Regarding Prof. Page's book, I would like to ask whether he has performed an analysis of the impact of diversity on efficiency. I can easily believe the equation "collective accuracy = average accuracy + diversity" (though the devil is bound to be in the detail). I could also see a related equation hold true: "collective efficiency = average efficiency - diversity". I admit that I have not read his book, so he might well have addressed that question already.
By
Anonymous, at 11:37 AM
Dear Anonymous,
Thanks for your comments! Let me address a few of the issues you raise.
I disagree with your assertion that we would “quickly exhaust the pool of qualified applicants” if more organizations embraced diversity. There are tens of thousands of extremely passionate, smart and accomplished people of color who would gladly serve on a foundation board if asked. Fully 87 percent of board members for foundations nationwide are non-Hispanic white persons, yet only 65 percent of the population fits that demographic, according the 2008 US Census estimates. Accepting your premise that all racial groups produce similar percentages of “top percentile” candidates leads to no other conclusion than that white people are terribly over-represented on foundation boards.
I agree with you about the negative effects of tokenism, and that boards should share a common vision. NCRP has never advocated for token diversity; such an approach is harmful for all involved. What we need is a deep commitment to true diversity and to racial equity.

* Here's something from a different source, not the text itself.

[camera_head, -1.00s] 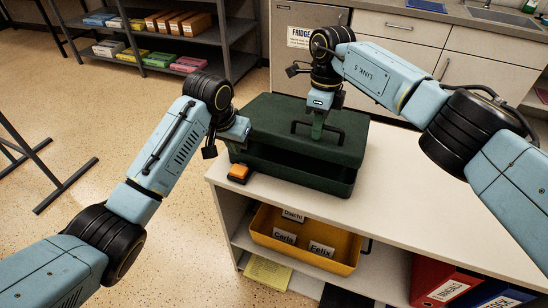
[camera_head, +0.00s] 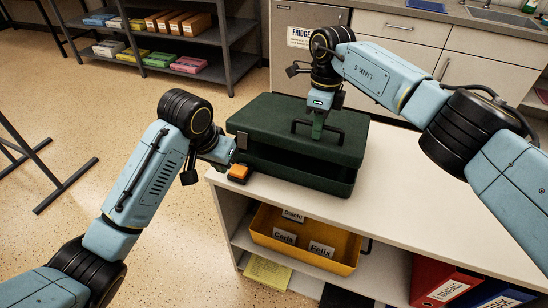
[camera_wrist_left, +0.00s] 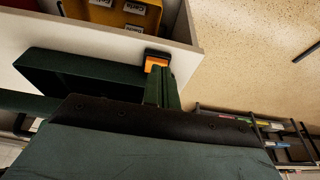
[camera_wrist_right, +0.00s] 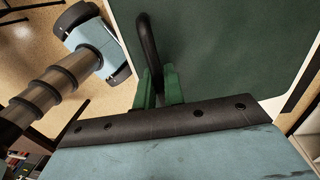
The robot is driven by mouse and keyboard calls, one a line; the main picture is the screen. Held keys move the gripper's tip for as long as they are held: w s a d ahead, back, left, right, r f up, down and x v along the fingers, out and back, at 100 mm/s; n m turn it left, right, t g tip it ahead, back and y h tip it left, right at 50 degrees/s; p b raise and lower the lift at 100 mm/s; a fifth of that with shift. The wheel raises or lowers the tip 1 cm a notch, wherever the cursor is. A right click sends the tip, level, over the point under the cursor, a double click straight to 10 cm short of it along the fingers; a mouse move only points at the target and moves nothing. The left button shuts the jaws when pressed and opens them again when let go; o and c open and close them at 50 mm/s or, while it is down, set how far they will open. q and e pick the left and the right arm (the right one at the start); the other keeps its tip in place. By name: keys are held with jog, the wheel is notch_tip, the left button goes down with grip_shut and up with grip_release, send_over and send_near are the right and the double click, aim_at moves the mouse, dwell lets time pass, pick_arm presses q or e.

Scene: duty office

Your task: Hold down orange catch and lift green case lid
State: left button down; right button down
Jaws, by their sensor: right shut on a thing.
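The green case (camera_head: 330,185) stands on the white counter, its lid (camera_head: 270,120) parted from the base by a dark gap along the front. My right gripper (camera_head: 318,131) is shut on the lid's black handle (camera_head: 297,127); the right wrist view shows its green fingers around the handle (camera_wrist_right: 147,45). The orange catch (camera_head: 238,172) sits on a dark block at the counter's left edge, beside the case. My left gripper (camera_wrist_left: 163,80) has its fingers together, with their tips at the orange catch (camera_wrist_left: 157,64) in the left wrist view. Whether they press it I cannot tell.
A yellow tray (camera_head: 345,267) with name labels is on the shelf below the counter. Red and blue binders (camera_head: 440,285) stand lower right. The counter right of the case (camera_head: 420,185) is clear. A grey shelf rack (camera_head: 235,75) stands behind.

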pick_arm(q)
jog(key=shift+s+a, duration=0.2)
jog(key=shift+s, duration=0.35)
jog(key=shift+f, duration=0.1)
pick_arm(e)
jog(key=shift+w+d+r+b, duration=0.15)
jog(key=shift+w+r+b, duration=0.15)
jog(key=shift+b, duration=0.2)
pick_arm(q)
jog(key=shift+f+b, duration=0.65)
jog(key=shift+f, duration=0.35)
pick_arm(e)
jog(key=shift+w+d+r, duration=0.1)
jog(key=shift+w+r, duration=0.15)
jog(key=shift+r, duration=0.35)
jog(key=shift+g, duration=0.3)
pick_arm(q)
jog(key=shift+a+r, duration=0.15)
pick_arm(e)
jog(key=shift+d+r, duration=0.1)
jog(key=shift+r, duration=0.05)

Professor Page’s research shows that diverse groups of smart individuals solve problems more quickly and more accurately than homogeneous groups of super-smart individuals. Diversity trumps ability, so long as all participants are “smart.” There is no evidence in his work suggesting that diversity decreases efficiency, as you suggest. But foundation work is about effectiveness and impact, right? It’s not about making decisions quickly. It’s about making the right decisions to address pressing public problems with extremely limited philanthropic resources.

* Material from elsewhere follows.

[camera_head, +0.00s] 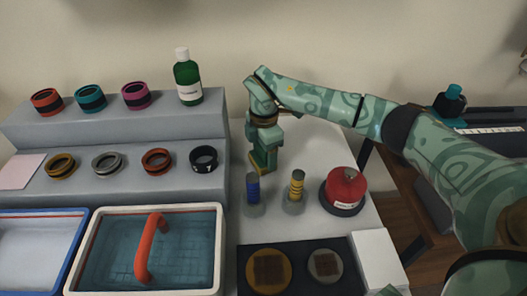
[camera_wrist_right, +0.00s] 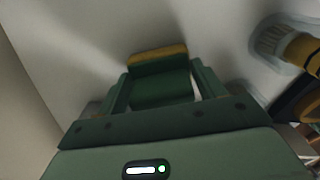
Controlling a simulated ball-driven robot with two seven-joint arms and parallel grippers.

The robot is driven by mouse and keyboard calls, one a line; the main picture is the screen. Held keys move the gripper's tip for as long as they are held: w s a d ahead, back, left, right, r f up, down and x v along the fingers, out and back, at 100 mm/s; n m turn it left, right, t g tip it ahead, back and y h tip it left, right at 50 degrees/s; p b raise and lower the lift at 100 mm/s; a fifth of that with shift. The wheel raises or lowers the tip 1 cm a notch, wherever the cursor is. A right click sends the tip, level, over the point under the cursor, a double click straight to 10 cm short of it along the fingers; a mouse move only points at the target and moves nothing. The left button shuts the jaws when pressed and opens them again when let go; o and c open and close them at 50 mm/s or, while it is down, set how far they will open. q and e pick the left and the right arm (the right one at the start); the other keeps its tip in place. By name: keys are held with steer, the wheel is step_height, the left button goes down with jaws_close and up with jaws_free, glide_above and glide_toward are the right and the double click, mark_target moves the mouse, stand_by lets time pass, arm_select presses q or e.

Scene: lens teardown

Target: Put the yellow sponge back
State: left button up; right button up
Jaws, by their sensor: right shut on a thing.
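My right gripper (camera_head: 262,152) points down over the back of the white table, just right of the grey stepped shelf. It is shut on the yellow sponge, whose yellow edge (camera_head: 257,168) shows low at the fingers. In the right wrist view the sponge (camera_wrist_right: 158,54) sits between the two fingers of the right gripper (camera_wrist_right: 160,88), with a yellow strip at its far end and a dark green face towards me. I cannot tell whether the sponge touches the table. My left gripper is not in view.
The shelf (camera_head: 122,186) holds several rings and a green bottle (camera_head: 187,80). A tray with an orange handle (camera_head: 149,248) is front left.

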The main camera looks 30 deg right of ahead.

You suggest that foundation boards don’t have to include different perspectives, but that they should listen to those other perspectives. I agree that listening to other perspectives is preferable to making decisions in a vacuum. In fact, in the ethics chapter of our Criteria for Philanthropy at Its Best, we cite several examples of foundations that find ways to include the grantee perspective even though they do not go so far as to include that perspective on the board. But there is a fundamental difference between listening to another’s perspective and sharing power. Our position is that sharing power leads to better outcomes.